“Another Kind of Life” featured photographs of people living “on the margins,” as its subtitle would have it: teenagers shooting up in Tulsa, depicted by Larry Clark (1963); members of the Chicago Outlaw biker gang going on rides, by Danny Lyon (1963–66); a porkpie-hatted actor in a bathroom in Japan, by Daido Moriyama (1968); British teddy boys, by Chris Steele-Perkins (1976); an Indian eunuch, by Dayanita Singh (2001); muscular Nigerian men in tank tops and fringed skirts controlling muzzled hyenas, by Pieter Hugo (2007). All the photos on view were arresting for their subject matter; many were quite disturbing. Some were tragic. Paz Errázuriz’s series “La Manzana de Adán” (Adam’s Apple) shows transvestites (some of them prostitutes) in Chile in the 1980s, when the country was under Pinochet’s dictatorship. Most of Errázuriz’s subjects died young, victims of that regime or AIDS. In a 1987 image by Jim Goldberg, we see a boy in a window in San Francisco drawing a bead on a blurry pedestrian across the street. We don’t know if the gun was fired, but the title of the series to which the photograph belongs says enough: “Raised by Wolves.”
The phenomenon presented in “Another Kind of Life” is global and more than two generations old: people of all ages, ethnicities, genders, and sexual orientations existing as “outsiders” and “in opposition to conventional society,” surviving “against all odds,” “living on the run” (all quotes are from the exhibition catalogue). It is no fault of the photographers that the formulations beg the really important questions: If these are “outsiders,” who are the insiders? What is “conventional” society? “On the run” from what? If this is the “margin,” where’s the center? The answers would require another set of photographs and a different, more critical curatorial practice.
American bikers in the 1960s may have actually epitomized more than opposed mainstream ideas. They heralded the ersatz independence that underlay the country’s claims of global cultural superiority—a myth that would be canonized in Dennis Hopper’s film Easy Rider (1969). The drug users that Larry Clark photographed were in the avant-garde of an addiction epidemic that soon ravaged working-class and black communities across the country. The British teddy boys, whose culture combined rock music and aspects of Edwardian dress, have a history of revanchism that has survived and even thrived to this day. A mob of teddy boys attacked West Indians during the Notting Hill Riots of 1958, and the later generation that Steele-Perkins photographed mostly retained their predecessors’ racial animus. Today, many of them hold membership in the UK Independence Party. As for the worship of guns (featured in the photos of Clark, Goldberg, and Philippe Chancel)—well, nothing much needs to be said about that.

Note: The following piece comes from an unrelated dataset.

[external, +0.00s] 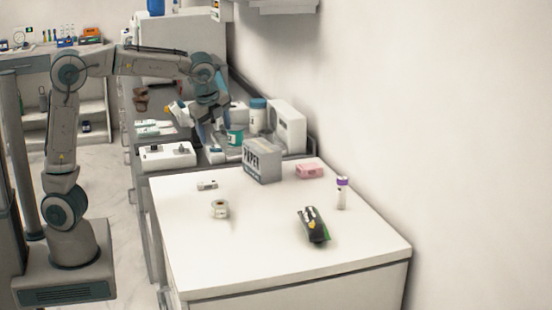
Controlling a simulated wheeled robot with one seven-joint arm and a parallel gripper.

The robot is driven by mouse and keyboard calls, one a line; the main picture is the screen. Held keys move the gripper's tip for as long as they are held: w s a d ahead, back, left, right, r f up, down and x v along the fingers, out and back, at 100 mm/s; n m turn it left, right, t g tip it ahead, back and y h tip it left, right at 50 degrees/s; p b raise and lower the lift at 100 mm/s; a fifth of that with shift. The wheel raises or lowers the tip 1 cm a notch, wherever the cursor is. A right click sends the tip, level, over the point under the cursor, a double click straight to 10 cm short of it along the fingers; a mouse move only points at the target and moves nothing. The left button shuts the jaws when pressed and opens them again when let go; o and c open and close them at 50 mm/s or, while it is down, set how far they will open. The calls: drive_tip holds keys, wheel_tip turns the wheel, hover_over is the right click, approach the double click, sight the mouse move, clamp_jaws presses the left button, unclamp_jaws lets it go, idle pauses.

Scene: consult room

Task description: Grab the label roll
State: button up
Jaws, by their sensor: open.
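What looks like the label roll (220,209) is a small pale roll with a dark hole, lying on the left part of the white table top in the external view. My gripper (212,136) is farther back, over the cluttered counter beyond the table, pointing downward. It is well apart from the roll and open. Its fingertips are small and partly lost among the items on the counter.
On the table (270,265) stand a grey box marked PAPER (262,161), a pink box (309,171), a purple-capped tube (342,192), a black-and-green item (313,226) and a small white box (207,185). A wall borders the right. The table's front is clear.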

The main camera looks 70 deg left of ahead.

Subcultures, countercultures, unconventional cultures, outsider cultures, and liminal cultures all exist within the policed domain of capitalist culture. The latter generates and then subsumes the former, the better to discover, cultivate, and profit from new needs and desires. That doesn’t mean that political and cultural opposition doesn’t exist—it does, thank goodness. It just means that resistance can’t be inferred by dress, speech, and habitus. Instead, it must be measured in actions taken, whose effectiveness must be carefully evaluated over time. “Another Kind of Life” was a powerful exhibition and its pictures exposed to view many courageous, oppressed, proud, flamboyant, repellent, and tortured individuals and their communities. But don’t suppose they all represented lives lived “on the margins.”